One of the American participants in the council, Captain George B. Curry, reported:

“Although the treaty goes out to the world as the concurrent agreement of all the tribe, it is in reality nothing more than the agreement of Lawyer and his band, number in the aggregate not a third part of the Nez Perce tribe.”

Only those tribal leaders within the reduced area of the reservation signed the treaty. The tribal leaders outside of this area absolutely and flatly denied and rejected the treaty.

The Wallamwatkin band, led by Joseph, did not attend this treaty council and did not sign this treaty. The homeland for this band was in the Wallowa Valley of Oregon. His son, Chief Joseph would later put it this way:

“In this treaty, Lawyer acted without authority from our band. He had no right to sell the Wallowa (winding water) country. That had always belonged to my father’s own people, and the other bands had never disputed our right to it.”

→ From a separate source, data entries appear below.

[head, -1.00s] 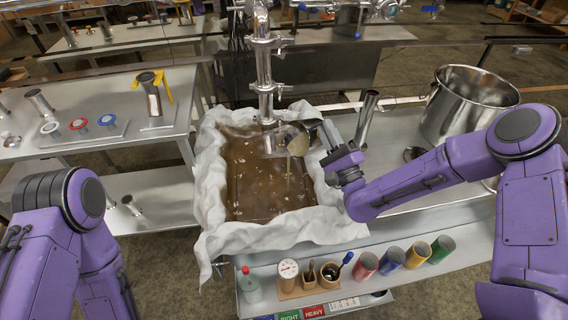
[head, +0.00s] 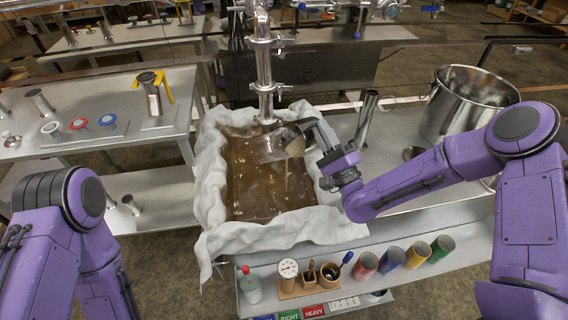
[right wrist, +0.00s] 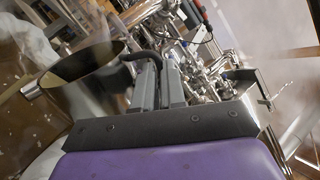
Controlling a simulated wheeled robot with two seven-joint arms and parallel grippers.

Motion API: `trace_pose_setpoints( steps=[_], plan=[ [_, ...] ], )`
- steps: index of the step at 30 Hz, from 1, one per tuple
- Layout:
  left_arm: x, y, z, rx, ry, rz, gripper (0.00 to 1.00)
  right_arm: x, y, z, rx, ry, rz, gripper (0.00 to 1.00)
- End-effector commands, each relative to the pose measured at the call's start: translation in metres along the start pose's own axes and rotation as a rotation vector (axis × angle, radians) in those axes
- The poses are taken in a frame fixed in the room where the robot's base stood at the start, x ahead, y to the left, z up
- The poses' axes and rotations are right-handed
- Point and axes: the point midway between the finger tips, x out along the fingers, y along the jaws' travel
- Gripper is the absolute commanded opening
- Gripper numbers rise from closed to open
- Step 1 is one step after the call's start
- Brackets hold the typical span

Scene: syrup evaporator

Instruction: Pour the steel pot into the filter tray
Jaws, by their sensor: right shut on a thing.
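The steel pot (head: 270,148) is tilted over the filter tray, its side shiny and partly see-through to the eye against the brown below. A tan patch shows at its right end, and a thin streak seems to hang below it. The filter tray is lined with crumpled white cloth (head: 215,215) and holds brown liquid with pale flecks. My right gripper (head: 322,140) is shut on the pot's handle at the tray's right side. In the right wrist view the pot (right wrist: 90,95) and its dark curved handle (right wrist: 140,56) show at the fingers (right wrist: 160,85). My left gripper is out of view.
A steel pipe (head: 264,60) stands at the tray's back edge. A tall steel cylinder (head: 366,118) and a large stockpot (head: 460,105) stand to the right. Several coloured cups (head: 416,254), a dial gauge (head: 288,268) and a red-capped bottle (head: 250,285) line the front shelf.

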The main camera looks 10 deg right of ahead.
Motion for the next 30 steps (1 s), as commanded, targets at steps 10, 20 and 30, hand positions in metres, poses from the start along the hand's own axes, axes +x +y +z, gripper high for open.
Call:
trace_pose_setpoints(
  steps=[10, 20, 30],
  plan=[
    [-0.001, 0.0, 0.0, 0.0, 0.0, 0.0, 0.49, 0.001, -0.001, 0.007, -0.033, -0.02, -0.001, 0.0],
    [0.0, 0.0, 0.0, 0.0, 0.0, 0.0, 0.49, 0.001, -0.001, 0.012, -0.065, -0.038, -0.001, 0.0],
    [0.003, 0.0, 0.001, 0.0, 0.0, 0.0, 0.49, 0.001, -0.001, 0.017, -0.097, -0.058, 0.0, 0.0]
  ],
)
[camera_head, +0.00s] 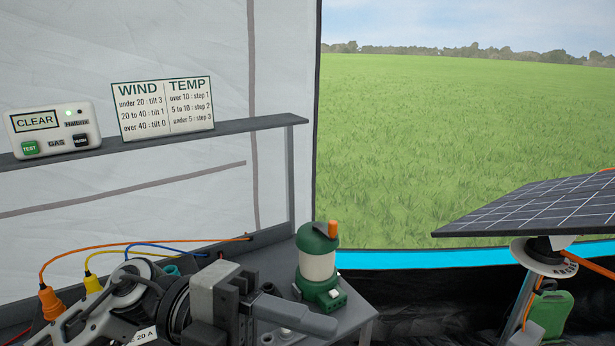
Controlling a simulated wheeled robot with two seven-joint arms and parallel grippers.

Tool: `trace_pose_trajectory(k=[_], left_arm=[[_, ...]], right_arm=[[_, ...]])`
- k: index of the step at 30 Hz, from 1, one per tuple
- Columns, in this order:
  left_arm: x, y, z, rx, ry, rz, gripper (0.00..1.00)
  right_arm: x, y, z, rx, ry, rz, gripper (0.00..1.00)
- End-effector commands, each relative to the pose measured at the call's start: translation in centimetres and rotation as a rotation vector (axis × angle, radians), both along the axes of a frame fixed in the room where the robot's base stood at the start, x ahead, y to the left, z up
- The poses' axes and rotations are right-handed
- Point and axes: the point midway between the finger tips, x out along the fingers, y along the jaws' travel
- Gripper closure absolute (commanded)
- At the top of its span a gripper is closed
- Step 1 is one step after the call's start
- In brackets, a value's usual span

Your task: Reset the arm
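My left arm comes in low at the left of the head view, and my left gripper (300,316) points right over the grey table (352,318). One grey finger shows clearly. The other finger is not clearly visible, so I cannot tell whether the gripper is open or shut. No held object is visible. My right gripper and right arm are not in view.
A green and white lantern (318,268) stands just beyond my left gripper. Orange (51,303) and yellow (92,283) plugs with cables are behind my left arm. A shelf (255,123) holds a gas detector (52,132) and wind/temp card (163,107). A solar panel (540,208) and green canister (551,311) are right.

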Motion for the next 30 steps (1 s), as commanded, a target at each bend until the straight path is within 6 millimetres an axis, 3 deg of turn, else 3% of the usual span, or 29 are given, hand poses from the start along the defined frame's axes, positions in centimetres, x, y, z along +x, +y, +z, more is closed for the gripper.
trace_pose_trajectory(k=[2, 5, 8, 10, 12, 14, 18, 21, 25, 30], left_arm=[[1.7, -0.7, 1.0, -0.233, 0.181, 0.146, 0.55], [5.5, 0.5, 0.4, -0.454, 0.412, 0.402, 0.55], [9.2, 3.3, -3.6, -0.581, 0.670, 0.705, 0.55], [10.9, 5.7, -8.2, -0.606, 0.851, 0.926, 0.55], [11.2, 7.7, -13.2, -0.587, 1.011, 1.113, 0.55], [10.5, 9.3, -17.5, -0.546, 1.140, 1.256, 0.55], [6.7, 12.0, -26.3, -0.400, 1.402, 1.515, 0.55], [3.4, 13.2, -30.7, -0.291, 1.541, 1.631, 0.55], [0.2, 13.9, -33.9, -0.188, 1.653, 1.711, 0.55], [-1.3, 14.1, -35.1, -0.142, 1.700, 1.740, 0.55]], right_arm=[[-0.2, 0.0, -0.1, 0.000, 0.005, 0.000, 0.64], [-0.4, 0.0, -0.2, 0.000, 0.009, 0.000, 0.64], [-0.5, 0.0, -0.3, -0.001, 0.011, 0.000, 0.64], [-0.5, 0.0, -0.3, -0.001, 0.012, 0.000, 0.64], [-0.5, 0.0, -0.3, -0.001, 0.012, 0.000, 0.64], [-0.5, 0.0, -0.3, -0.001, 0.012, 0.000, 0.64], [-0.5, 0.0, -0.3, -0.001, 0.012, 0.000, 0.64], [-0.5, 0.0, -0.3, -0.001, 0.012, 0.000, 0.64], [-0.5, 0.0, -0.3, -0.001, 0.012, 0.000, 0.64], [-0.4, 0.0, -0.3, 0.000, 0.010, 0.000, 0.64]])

While the Wallamwatkin felt that the treaty did not affect them, the United States felt that it had acquired title to the Wallowa Valley in Oregon.

Impact:

In spite of the fact that both the minutes of the treaty council and the newspaper reports make it clear that the bands outside of the reservation  area did not agree to the treaty, the United States government acts as if it has purchased the land belonging to the non-treaty bands.

A government investigator was sent to investigate the treaty situation with the Nez Perce bands in Oregon in 1875. He reported that the treaty did not apply to them as they had never signed it. He also pointed out that the government had also violated the treaty by allowing settlement in their area. He wrote:

“In my opinion … the non-treaty Nez Perce cannot in law be regarded as bound by the treaty of 1863; and in so far as it attempts to deprive them of a right to occupancy of any land its provisions are null and void. The extinguishment of their title of occupancy contemplated by this treaty is imperfect and incomplete.”

In spite of this report, the Nez Perce lands in Oregon were opened for American settlement. This set the stage for the 1877 Nez Perce War.